Infrastructure Minister Amarjeet Sohi says that could change given what he's been hearing from provincial and local officials about making projects a reality.
He says in order to help prod a sluggish economy, his department is trying to fast-track spending for approved projects that are waiting in the queue for federal dollars.
The economy and more than $5 billion in new infrastructure spending are casting a shadow over the first federal cabinet meeting of 2016. The cabinet decided to get out of Ottawa and hold the meeting in a community in southwest New Brunswick.
Infrastructure and Communities Minister Amarjeet Sohi rises during question period in the House of Commons on Parliament Hill in Ottawa, on Dec. 8, 2015. (CP)
Cabinet ministers will have a full day of meetings on Monday before Prime Minister Justin Trudeau and a handful of ministers travel overseas to Davos, Switzerland, for the World Economic Forum.
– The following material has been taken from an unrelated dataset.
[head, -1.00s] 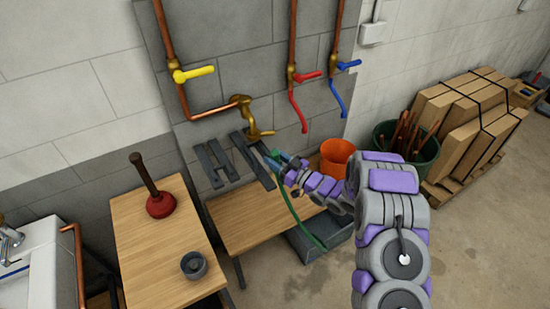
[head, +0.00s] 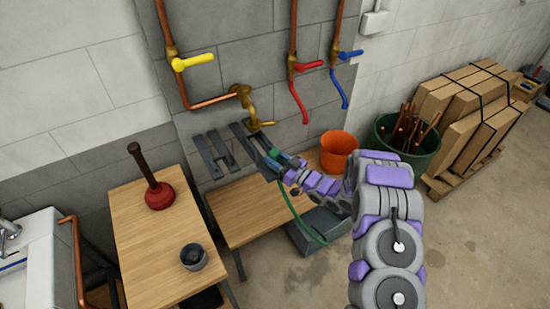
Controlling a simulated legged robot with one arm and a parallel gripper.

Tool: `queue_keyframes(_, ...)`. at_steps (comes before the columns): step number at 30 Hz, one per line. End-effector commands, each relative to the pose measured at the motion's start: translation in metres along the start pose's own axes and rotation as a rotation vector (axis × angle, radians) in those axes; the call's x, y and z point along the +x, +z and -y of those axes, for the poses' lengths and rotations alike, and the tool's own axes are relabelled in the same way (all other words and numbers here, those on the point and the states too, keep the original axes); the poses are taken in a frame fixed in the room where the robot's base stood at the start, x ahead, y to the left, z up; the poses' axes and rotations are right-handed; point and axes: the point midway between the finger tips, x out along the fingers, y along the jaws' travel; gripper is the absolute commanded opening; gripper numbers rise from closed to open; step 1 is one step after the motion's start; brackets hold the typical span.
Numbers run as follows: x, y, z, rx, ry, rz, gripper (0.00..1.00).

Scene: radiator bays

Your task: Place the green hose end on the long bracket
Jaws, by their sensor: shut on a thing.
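The green hose (head: 289,201) hangs in a curve from my gripper (head: 273,163) down toward a grey box on the floor. My gripper is shut on the hose's upper end, which is small and mostly covered by the fingers. Dark grey brackets stick out from the block wall. The long bracket (head: 243,139) is the right one, and its outer part lies right beside or behind my gripper. I cannot tell whether the hose end touches it. A shorter pair of bars (head: 207,157) is to its left.
A brass tap (head: 246,101) is above the brackets, with yellow (head: 193,62), red and blue valve levers around it. A low wooden bench (head: 235,207) lies below. An orange bucket (head: 337,151) stands right. A plunger (head: 158,192) and grey cup (head: 194,257) stand on the left table.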

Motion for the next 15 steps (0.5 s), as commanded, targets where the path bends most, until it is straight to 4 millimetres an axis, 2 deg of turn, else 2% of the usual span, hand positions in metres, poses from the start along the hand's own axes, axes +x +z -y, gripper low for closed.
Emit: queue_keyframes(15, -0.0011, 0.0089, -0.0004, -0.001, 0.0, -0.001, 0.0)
The meeting will give cabinet ministers a chance to plan out the year ahead and start to frame the size and scope of their first budget.
Finance Minister Bill Morneau has been hearing concerns about the economy from Canadians during his pre-budget consultations and has tried to calm frayed nerves by pointing to the Liberal election platform.
Insiders have told The Canadian Press the Liberals are "actively'' considering speeding up delivery of the more than $5 billion in extra infrastructure spending the government pledged in the election to help stimulate economic growth through this year.
The Liberals had vowed to run deficits of no more than $10 billion this year and next, but have since shifted to calling the figure a target.
The federal budget is expected to be delivered in mid- to late-March.